▶ _Excerpted records_
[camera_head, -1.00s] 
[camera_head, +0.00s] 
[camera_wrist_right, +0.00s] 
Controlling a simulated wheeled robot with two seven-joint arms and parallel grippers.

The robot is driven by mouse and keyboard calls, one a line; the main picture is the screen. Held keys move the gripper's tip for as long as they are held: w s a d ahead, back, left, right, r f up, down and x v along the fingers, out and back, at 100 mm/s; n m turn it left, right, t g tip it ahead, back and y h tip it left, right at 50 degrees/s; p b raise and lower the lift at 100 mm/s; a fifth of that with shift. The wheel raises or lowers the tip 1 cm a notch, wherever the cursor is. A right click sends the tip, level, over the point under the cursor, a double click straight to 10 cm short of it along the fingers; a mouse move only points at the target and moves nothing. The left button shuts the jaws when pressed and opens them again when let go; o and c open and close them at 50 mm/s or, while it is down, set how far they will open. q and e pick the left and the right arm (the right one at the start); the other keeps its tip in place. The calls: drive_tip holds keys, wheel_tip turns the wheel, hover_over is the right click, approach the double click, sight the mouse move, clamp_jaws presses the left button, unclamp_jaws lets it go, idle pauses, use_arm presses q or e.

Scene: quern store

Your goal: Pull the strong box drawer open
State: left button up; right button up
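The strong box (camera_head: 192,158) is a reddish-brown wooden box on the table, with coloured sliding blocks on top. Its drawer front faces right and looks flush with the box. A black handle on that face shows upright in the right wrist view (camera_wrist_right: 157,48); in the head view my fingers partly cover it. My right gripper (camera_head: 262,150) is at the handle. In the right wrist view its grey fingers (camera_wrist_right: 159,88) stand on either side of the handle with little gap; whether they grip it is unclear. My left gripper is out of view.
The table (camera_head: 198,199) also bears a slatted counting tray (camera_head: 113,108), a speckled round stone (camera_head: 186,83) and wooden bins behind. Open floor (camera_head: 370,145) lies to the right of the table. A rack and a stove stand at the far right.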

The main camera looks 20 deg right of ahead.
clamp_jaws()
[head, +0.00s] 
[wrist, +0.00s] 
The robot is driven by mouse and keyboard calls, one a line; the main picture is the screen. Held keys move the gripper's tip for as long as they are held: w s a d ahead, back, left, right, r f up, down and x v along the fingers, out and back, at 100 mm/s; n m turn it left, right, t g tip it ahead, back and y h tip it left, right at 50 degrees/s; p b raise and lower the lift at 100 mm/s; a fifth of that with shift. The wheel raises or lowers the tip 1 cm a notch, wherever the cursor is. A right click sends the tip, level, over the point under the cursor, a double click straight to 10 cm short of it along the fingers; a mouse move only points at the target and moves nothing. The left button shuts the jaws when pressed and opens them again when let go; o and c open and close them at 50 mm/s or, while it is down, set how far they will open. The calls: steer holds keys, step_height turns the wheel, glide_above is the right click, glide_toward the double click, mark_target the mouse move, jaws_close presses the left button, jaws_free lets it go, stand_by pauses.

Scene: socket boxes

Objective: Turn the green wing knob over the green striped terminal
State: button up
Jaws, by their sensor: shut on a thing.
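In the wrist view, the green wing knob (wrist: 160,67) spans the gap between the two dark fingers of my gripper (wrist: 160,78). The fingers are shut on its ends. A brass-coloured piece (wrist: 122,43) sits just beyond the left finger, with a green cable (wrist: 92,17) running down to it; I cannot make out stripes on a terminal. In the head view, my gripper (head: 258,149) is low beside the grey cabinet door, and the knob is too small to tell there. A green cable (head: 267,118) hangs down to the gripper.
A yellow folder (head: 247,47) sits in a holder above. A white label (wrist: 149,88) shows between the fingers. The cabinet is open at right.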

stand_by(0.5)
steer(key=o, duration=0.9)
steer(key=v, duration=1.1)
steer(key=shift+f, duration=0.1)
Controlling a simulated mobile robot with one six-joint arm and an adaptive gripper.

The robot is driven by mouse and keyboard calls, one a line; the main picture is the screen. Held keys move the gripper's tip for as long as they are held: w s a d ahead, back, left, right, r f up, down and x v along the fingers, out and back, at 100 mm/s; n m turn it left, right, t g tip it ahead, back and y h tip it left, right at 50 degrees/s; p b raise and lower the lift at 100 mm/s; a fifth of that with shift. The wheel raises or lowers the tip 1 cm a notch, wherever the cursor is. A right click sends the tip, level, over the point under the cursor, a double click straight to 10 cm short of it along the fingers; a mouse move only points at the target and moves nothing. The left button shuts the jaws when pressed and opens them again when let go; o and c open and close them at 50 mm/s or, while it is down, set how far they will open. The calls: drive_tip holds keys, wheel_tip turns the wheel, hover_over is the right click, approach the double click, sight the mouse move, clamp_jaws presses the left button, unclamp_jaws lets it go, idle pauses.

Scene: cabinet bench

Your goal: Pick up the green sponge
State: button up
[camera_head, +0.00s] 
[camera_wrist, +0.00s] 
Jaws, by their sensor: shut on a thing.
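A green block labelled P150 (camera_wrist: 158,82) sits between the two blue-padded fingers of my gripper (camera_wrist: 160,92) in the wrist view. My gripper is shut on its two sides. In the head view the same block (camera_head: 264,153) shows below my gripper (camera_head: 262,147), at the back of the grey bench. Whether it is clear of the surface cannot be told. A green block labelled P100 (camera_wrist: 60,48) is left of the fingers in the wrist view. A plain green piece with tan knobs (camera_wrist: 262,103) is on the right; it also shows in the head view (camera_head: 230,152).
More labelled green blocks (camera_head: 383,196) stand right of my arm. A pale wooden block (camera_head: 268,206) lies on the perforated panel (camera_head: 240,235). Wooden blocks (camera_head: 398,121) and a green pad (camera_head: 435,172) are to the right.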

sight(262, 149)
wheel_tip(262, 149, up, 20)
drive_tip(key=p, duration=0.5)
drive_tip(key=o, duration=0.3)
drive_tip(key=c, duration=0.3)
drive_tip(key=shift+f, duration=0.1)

▶ _Task goal_
Write the number of lines containing the word "joint" and nothing besides it.

▶ _Correct output_
2